→ Exercise instructions: Wherever the word "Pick" appears in a line, extract that line.

Robot episode data
"""
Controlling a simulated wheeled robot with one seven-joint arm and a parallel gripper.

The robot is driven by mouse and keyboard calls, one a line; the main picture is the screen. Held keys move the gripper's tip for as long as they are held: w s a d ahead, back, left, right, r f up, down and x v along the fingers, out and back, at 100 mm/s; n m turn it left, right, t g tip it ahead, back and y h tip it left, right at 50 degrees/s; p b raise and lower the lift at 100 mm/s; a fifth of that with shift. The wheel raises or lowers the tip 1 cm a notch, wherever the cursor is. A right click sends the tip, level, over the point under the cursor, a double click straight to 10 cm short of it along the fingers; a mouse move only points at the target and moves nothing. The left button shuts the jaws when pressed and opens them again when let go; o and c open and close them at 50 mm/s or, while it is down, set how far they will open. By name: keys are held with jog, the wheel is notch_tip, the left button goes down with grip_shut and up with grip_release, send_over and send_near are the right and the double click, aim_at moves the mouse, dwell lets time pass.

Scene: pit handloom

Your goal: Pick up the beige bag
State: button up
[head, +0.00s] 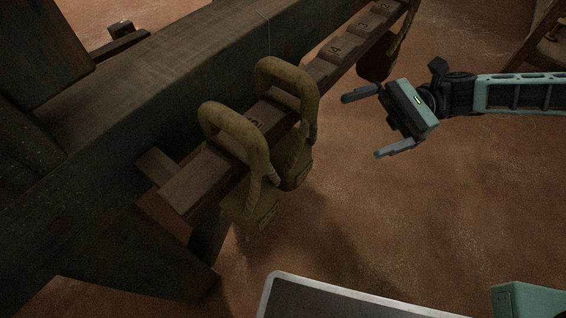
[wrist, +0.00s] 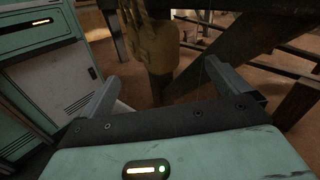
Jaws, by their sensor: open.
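Two beige bags with thick looped handles hang side by side over a numbered wooden rail. The nearer bag (head: 250,205) hangs lower left in the head view, and the second bag (head: 298,168) is just behind it, to its right. My gripper (head: 361,126) is open and empty, to the right of both bags and clear of them, its fingers pointing left. In the wrist view, a beige bag (wrist: 155,45) shows beyond and between the open fingers (wrist: 161,72); I cannot tell which of the two it is.
The rail (head: 195,182) runs diagonally along a heavy wooden beam (head: 170,75) with posts at left. A darker bag (head: 376,62) hangs farther along the rail. Open earthen floor (head: 420,215) lies right of the bags. Dark timbers (wrist: 240,35) stand right in the wrist view.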

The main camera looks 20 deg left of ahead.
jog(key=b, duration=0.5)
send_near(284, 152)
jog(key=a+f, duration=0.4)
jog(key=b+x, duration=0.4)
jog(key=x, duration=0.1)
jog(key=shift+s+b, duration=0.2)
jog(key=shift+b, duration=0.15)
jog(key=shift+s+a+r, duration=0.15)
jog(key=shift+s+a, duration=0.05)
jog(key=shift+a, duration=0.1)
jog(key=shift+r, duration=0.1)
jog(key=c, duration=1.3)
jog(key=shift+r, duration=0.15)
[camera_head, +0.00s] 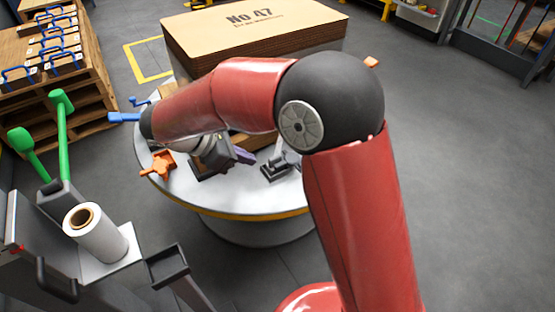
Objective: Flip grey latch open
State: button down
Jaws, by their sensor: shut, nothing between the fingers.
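The grey latch (283,162) sits on a dark base on the round table, right of my gripper and partly behind my red arm. Its exact lever position is too small to tell. My gripper (244,156) is shut and empty, with its purplish tips pointing right toward the latch. A small gap seems to lie between the tips and the latch; I cannot tell the height difference.
The round table (235,203) has a yellow edge. An orange latch (158,165) and a blue one (124,117) are at its left. A large box marked No 47 (255,30) stands behind. A white roll (95,232) and green levers (62,130) are at left.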

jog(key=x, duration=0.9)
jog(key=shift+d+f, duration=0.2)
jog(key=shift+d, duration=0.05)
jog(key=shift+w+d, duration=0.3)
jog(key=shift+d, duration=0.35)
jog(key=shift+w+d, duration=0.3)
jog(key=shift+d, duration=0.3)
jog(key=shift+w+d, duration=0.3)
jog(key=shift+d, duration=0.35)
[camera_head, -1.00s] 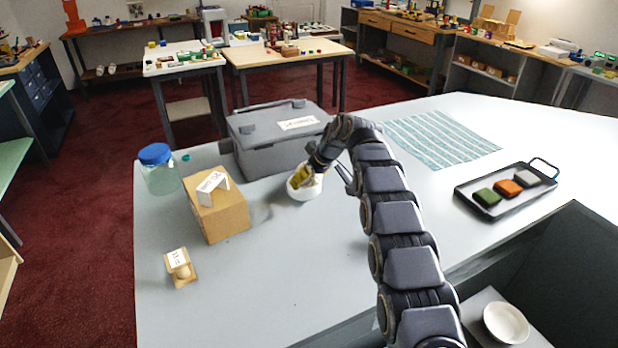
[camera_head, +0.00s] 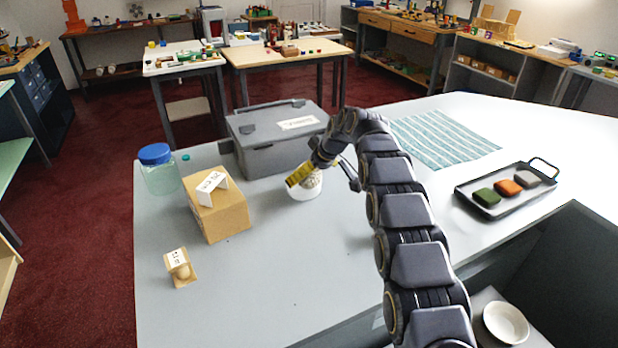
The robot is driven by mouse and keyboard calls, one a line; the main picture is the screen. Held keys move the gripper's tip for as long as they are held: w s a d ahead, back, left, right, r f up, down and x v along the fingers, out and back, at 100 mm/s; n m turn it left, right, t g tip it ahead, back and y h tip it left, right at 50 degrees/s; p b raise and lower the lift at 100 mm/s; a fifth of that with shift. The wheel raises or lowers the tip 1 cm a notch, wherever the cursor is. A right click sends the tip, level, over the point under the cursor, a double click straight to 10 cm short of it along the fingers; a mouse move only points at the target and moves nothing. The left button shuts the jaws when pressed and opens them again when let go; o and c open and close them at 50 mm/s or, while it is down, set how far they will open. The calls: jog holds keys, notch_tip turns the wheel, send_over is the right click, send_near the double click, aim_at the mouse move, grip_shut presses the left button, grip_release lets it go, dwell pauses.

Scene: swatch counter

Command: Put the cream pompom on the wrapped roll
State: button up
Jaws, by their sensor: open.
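Contact is unclear.
A grey lidded box (camera_head: 275,150) stands behind the gripper. A cardboard box (camera_head: 219,215) with a folded label and a blue-lidded jar (camera_head: 159,178) are left. A striped cloth (camera_head: 440,139) and a tray (camera_head: 470,202) with coloured blocks lie right. The front middle is clear.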

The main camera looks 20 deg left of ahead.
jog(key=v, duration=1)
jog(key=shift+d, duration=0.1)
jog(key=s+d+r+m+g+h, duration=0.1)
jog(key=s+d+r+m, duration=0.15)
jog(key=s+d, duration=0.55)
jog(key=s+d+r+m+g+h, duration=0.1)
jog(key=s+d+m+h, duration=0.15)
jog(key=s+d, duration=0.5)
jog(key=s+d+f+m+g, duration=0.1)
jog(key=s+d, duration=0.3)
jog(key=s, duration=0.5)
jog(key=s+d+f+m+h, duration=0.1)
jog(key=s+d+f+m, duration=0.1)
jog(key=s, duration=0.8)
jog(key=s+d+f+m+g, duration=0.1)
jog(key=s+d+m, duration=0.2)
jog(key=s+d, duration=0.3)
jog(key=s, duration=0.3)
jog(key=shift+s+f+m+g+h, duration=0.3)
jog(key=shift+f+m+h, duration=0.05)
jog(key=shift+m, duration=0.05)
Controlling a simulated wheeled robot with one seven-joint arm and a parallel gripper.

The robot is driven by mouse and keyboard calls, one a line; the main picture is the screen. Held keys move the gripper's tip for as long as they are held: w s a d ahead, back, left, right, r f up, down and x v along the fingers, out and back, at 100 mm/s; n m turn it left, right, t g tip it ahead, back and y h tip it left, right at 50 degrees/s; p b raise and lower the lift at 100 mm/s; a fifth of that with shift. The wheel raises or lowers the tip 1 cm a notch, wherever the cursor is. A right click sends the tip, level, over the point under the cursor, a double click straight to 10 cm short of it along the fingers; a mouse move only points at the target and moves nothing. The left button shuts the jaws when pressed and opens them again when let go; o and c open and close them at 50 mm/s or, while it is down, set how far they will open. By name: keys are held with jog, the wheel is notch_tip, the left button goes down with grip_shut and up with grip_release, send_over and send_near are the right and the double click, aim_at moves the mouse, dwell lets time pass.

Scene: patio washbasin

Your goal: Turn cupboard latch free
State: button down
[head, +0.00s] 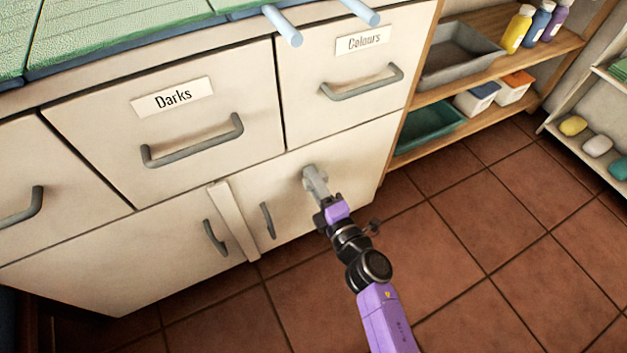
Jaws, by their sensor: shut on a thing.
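The cupboard is the low cream front under the drawers, with a left door (120,262) and a right door (290,200). A grey piece that looks like the latch (313,177) sits on the upper part of the right door. My gripper (324,203) is at its lower end and shut on it. The jaws and the latch's near end overlap, so the exact grip is hard to see. The right door looks closed, flush with the front. A raised cream upright strip (234,222) stands between the doors.
Each door has a grey handle, left (214,238) and right (268,220). Above are drawers labelled "Darks" (165,125) and "Colours" (340,75), with protruding handles. A wooden shelf unit (480,120) stands to the right. The tiled floor (460,240) in front is clear.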

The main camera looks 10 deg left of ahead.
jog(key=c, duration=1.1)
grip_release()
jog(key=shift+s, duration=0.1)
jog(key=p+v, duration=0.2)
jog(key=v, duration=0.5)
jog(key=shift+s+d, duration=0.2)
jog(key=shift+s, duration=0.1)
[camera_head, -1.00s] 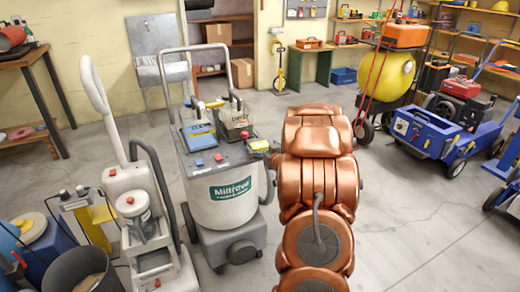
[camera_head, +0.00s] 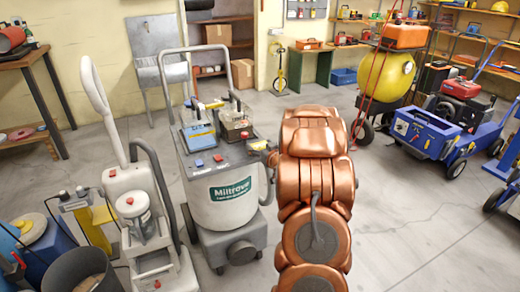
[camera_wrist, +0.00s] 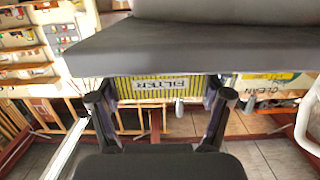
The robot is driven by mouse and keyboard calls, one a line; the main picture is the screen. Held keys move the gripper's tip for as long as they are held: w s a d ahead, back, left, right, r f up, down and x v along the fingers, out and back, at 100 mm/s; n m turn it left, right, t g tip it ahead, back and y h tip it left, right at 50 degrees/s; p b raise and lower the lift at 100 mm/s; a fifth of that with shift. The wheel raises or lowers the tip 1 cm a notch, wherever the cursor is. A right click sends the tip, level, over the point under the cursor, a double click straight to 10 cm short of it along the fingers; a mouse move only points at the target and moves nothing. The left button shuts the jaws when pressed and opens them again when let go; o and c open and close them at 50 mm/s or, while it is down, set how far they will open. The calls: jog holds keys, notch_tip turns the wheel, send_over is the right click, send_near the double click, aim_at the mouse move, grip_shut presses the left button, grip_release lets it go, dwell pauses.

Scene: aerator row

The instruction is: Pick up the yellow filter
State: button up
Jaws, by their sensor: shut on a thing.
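The yellow filter (camera_wrist: 165,85) shows in the wrist view as a yellow, ribbed block with a pale label whose letters read FILTER upside down. It sits close to the edge of a dark grey panel (camera_wrist: 190,45). My gripper (camera_wrist: 158,100) has one finger at each end of the filter and is shut on it. Whether the filter is clear of the panel, I cannot tell. In the head view my copper arm reaches to the right side of the grey Miltrova machine (camera_head: 222,200); my fingers and the filter are not clearly visible there.
A white upright machine (camera_head: 140,215) stands close on the left. Open floor (camera_head: 430,220) lies to the right.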

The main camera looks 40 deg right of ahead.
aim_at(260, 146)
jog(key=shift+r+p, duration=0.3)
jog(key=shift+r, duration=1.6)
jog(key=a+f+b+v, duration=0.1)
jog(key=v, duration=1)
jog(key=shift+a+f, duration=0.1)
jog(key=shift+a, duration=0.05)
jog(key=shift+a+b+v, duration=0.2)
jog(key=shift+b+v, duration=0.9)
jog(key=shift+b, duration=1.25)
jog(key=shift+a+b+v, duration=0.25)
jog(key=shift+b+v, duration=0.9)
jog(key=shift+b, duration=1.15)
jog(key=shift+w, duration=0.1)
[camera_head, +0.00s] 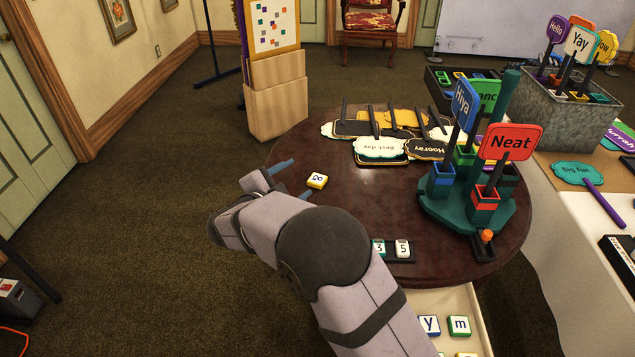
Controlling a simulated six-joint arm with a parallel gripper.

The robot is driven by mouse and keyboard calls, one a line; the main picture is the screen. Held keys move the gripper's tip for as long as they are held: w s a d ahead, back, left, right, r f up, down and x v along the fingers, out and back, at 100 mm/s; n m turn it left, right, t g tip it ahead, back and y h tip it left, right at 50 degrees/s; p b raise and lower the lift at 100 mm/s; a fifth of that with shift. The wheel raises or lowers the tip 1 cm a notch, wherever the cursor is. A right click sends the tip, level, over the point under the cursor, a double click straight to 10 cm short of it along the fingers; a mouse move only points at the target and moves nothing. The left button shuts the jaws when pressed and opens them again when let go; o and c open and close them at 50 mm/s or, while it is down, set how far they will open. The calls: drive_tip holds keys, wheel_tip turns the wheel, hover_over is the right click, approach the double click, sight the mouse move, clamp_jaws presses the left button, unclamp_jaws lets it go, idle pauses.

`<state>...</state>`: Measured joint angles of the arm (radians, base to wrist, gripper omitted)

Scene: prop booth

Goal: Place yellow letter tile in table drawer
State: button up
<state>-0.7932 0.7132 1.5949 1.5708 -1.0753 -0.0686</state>
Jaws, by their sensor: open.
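The yellow letter tile (317,181) lies on the left part of the round dark table (345,215), with its white lettered face up. The letter is too small to read surely. My gripper (302,177) is open at the table's left edge, its two blue fingers pointing right toward the tile. The tile is just beyond the fingertips; I cannot tell whether it touches them. The table drawer (447,301) is pulled open at the front, below the tabletop. My arm hides part of the table front.
A dark tile rack (398,256) with number tiles stands near the front edge. A green sign holder (460,207) with upright signs, including Neat (510,143), fills the right side. Flat signs (380,150) lie at the back. The table's middle is clear.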

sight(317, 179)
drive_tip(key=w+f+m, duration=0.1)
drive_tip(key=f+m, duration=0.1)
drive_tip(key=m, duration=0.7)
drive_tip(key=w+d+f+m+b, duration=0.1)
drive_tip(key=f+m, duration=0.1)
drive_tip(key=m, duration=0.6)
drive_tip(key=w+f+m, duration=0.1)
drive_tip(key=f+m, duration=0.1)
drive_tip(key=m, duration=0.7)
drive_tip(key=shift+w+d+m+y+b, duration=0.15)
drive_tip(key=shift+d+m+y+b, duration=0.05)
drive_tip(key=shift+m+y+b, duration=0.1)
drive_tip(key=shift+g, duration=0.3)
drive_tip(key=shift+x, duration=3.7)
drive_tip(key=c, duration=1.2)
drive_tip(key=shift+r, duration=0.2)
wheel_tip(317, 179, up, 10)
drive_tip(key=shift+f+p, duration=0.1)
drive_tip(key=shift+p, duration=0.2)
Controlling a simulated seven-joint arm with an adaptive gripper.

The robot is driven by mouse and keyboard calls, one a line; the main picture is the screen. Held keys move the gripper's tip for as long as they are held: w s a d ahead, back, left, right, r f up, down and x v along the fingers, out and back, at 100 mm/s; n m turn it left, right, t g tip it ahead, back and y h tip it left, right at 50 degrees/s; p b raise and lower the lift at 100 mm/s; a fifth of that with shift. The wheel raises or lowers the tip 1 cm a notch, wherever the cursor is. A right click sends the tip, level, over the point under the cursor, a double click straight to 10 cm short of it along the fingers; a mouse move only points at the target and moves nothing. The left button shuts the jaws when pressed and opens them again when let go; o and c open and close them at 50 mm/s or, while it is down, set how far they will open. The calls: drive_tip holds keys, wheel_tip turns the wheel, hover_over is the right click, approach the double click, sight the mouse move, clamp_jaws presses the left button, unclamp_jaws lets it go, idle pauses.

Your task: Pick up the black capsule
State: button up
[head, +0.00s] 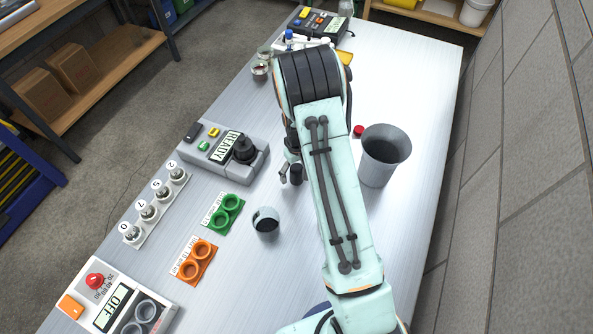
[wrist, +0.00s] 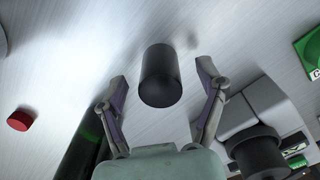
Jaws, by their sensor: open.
"""
→ Exercise solution:
Your goal: Pick up the beige bag
The instruction is: Pick up the yellow filter
Your task: Pick up the black capsule

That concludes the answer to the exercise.